On 14 February 2020, the Company announced that the Board had initiated a Long-Term Incentive ( LTI ) plan for Key Management Personnel. Incentive awards under the LTI plan are proposed to be issued as Equity Securities.
In accordance with the LTI plan, the Company seeks the approval of Shareholders for the issue of performance related Share Options to the Executive Directors of the Company, being the Managing Director, Mr Darren Gordon, and the Company’s Brazil Country Manager, Mr Bruno Scarpelli.
The Board has determined that the LTIs will take the form of Share Options with no exercise price (referred to hereafter as Zero Exercise Price Options or ZEPOs ).
The Board is proposing (subject to Shareholder approval) to issue Mr Gordon with 446,060 ZEPOs representing the value of 100% of his Total Fixed Remuneration ( TFR ), and to issue Mr Scarpelli with 155,338 ZEPOs representing the value of 50% of his TFR.
The ZEPOs proposed to be issued to Messrs Gordon and Scarpelli will in each case have a 3-year assessment period from 1 January 2022 to 31 December 2024. The number of ZEPOs to be granted to each of Messrs Gordon and Scarpelli has been determined by dividing the entitlement value (based on the relevant percentage of the Executive Director’s TFR) by the 20 Day VWAP of Shares immediately prior to 1 January 2022, which was calculated as $1.0893.
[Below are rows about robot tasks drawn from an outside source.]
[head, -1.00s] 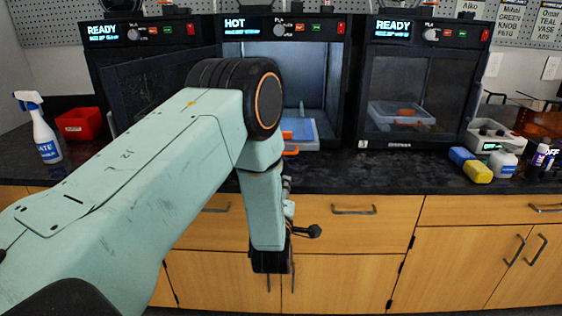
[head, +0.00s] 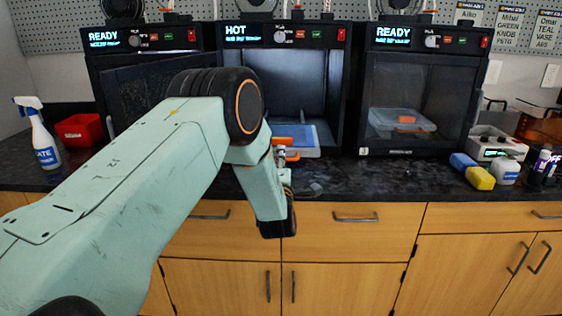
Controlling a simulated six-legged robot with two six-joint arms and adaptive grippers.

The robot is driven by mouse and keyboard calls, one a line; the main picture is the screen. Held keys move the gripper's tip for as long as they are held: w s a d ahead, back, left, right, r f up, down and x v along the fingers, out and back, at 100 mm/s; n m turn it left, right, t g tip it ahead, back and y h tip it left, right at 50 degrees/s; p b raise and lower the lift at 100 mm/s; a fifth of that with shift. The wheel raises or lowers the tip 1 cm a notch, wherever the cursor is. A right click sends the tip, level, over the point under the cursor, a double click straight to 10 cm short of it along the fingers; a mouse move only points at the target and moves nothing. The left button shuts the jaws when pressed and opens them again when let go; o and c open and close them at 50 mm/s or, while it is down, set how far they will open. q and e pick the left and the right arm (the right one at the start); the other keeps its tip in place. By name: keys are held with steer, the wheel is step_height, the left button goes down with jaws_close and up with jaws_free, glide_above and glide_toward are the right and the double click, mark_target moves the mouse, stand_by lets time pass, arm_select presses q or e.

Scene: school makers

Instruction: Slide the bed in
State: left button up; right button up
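The bed (head: 305,136), a blue plate on a pale base, sits at the bottom front of the open middle printer (head: 298,80), whose display reads HOT. An orange handle (head: 291,156) shows at the bed's front edge. My left arm covers the bed's left part. My left gripper (head: 283,152) is mostly hidden behind its own wrist. Small grey parts of it show close by the handle. I cannot tell whether it touches the handle or is open or shut. My right gripper is out of view.
The middle printer's dark door (head: 150,88) stands swung open to the left. A closed printer (head: 415,95) reading READY is at the right.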

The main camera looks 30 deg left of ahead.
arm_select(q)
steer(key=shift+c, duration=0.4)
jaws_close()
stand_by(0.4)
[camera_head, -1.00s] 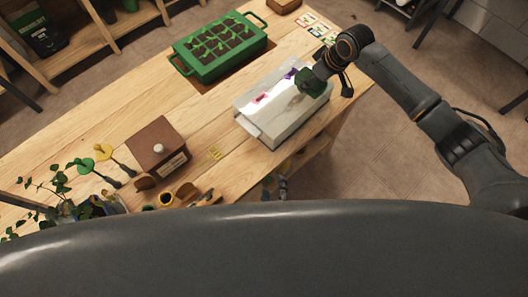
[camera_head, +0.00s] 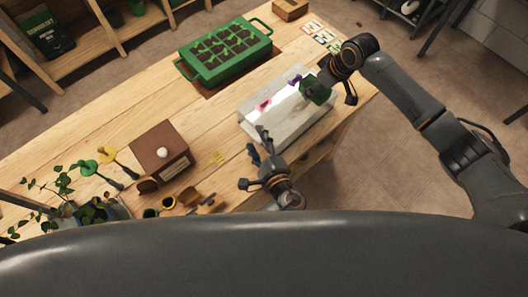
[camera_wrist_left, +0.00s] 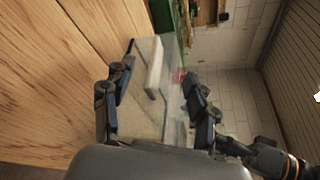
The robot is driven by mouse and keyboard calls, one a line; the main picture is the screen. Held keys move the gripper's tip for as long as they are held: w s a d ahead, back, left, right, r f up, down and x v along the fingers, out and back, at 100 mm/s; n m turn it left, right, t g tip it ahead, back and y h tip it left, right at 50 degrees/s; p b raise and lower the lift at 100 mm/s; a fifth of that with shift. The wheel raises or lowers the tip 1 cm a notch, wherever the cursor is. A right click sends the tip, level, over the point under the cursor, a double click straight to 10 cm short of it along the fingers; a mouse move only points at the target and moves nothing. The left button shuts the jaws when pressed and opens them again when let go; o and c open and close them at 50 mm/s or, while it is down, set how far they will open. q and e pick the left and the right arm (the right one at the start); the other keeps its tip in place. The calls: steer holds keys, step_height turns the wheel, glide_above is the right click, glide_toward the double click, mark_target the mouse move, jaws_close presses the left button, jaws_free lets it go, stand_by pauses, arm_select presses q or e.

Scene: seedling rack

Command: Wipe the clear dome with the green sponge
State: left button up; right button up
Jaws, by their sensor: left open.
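The clear dome (camera_head: 290,105) is a boxy transparent cover near the table's right edge, with a red mark (camera_head: 263,104) and a purple mark (camera_head: 296,79) on it. My right gripper (camera_head: 317,88) is shut on the dark green sponge (camera_head: 315,92), at the dome's far right end; contact is hard to tell. My left gripper (camera_head: 258,142) is open at the dome's near end. In the left wrist view, the dome's pale handle bar (camera_wrist_left: 154,66) shows between the open left fingers (camera_wrist_left: 160,68).
A green seedling tray (camera_head: 225,53) stands behind the dome. A brown box with a white knob (camera_head: 160,150), yellow and green scoops (camera_head: 105,157), small pots and a plant (camera_head: 60,200) stand to the left. Seed packets (camera_head: 318,32) lie at the far right. Wood between is mostly clear.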

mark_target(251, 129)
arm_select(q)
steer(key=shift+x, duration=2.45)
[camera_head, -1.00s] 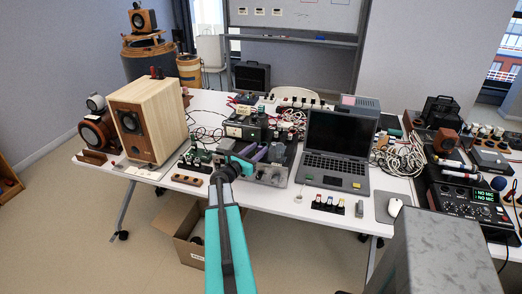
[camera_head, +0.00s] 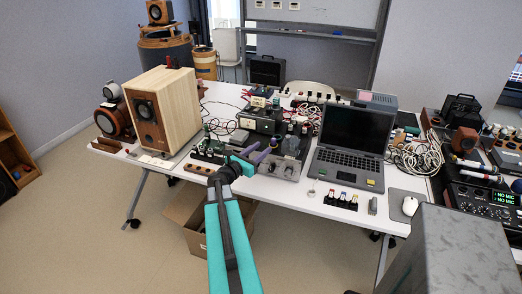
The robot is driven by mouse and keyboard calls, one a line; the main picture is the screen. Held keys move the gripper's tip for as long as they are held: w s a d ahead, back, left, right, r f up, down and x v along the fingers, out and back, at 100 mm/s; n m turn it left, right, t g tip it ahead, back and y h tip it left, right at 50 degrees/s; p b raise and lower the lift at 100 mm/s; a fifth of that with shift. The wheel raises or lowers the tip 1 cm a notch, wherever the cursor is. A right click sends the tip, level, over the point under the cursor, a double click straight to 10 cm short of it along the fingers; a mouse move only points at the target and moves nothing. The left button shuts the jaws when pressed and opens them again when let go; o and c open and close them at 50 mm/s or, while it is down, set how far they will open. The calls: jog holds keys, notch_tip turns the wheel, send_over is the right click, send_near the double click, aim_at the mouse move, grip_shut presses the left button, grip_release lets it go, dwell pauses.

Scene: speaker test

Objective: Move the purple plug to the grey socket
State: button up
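My teal arm reaches forward over the front edge of the white table. My gripper (camera_head: 264,149), with two purple fingers, is at its far end, above the crowded middle of the table. The fingers look spread apart, and I see nothing between them. I cannot pick out the purple plug for certain; it may be small or hidden by the gripper and the gear around it. A grey metal box (camera_head: 279,169) sits just right of the gripper. I cannot tell which part is the grey socket at this size.
On the table (camera_head: 305,205), a wooden speaker (camera_head: 180,105) stands left and an open laptop (camera_head: 352,145) right of the gripper. A circuit board (camera_head: 208,149) with dark upright parts lies left of the gripper. A large grey box (camera_head: 450,250) fills the lower right. A cardboard box (camera_head: 185,208) is under the table.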

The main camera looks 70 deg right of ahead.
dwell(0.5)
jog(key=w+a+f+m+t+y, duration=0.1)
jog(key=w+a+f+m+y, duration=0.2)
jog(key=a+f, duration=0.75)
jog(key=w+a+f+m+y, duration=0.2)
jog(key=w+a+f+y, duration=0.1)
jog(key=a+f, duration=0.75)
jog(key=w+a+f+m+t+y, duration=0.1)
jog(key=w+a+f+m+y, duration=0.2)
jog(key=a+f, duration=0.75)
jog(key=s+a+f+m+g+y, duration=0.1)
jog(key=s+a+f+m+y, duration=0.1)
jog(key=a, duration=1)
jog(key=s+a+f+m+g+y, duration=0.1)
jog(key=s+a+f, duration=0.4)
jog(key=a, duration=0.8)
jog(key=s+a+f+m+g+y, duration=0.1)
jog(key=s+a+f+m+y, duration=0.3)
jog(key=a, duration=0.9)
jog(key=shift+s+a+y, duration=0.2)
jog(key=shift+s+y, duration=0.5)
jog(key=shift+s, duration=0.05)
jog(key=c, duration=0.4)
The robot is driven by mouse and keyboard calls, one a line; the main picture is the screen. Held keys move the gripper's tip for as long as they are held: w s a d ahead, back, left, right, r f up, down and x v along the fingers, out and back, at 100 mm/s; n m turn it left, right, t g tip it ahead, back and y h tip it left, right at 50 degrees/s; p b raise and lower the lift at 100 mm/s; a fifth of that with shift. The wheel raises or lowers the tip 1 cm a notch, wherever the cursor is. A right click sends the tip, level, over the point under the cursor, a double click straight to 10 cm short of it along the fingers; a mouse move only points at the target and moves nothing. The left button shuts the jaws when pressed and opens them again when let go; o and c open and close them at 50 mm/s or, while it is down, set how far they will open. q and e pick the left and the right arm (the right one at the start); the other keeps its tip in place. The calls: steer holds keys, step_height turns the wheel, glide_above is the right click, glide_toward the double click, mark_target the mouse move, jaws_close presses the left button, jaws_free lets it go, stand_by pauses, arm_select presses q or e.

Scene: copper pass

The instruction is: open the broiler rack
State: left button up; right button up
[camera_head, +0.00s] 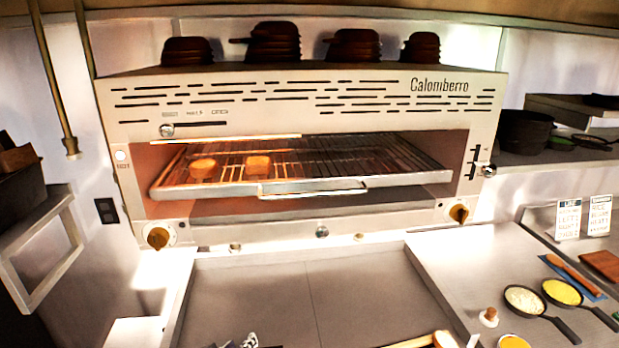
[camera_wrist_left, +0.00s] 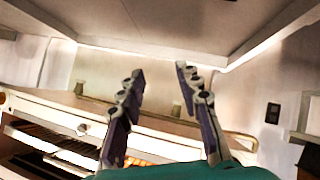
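The broiler rack (camera_head: 300,187) is a wire grid with a pale front rail, lying level in the mouth of the steel broiler (camera_head: 300,105). A bar handle (camera_head: 318,191) runs along the rail. Two toasted pieces (camera_head: 203,168) (camera_head: 258,165) sit on its left half under an orange glow. Only a small part of my left gripper (camera_head: 247,341) shows at the bottom edge of the head view, well below and in front of the rack. In the left wrist view my left gripper (camera_wrist_left: 160,72) has its fingers apart with nothing between them. My right gripper is out of view.
Dark stacked dishes (camera_head: 272,42) stand on top of the broiler. Small pans (camera_head: 525,300) (camera_head: 562,292) stand at the right.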

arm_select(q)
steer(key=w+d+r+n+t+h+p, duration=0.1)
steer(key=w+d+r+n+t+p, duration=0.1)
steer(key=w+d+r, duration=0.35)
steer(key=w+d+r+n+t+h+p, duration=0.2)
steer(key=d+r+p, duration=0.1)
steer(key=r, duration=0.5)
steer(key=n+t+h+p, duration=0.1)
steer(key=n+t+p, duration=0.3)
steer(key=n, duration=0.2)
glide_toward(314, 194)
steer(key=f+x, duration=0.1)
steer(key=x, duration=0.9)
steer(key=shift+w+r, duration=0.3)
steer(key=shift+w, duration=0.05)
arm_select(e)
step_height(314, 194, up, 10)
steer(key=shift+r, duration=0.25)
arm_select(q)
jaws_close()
The ZEPOs have been issued as part of the remuneration arrangements of each respective Executive Director to recognise the extensive work and time commitment required to successfully develop the Jaguar Nickel Project over the next 2-3 years. The LTI plan aims to support growth and Shareholder value by rewarding long term above average performance by KMP in the pursuit of the Company’s long-term business objectives.
The following vesting criteria must be satisfied in order for the ZEPOs to vest and be capable of being exercised;
-
(a) 50% of the ZEPOs will vest based on Total Shareholder Return ( TSR ) relative to a peer group of companies determined by the Board; and
-
(b) 50% of the ZEPOs will vest upon the achievement of an Absolute TSR (as set out in Appendix 1).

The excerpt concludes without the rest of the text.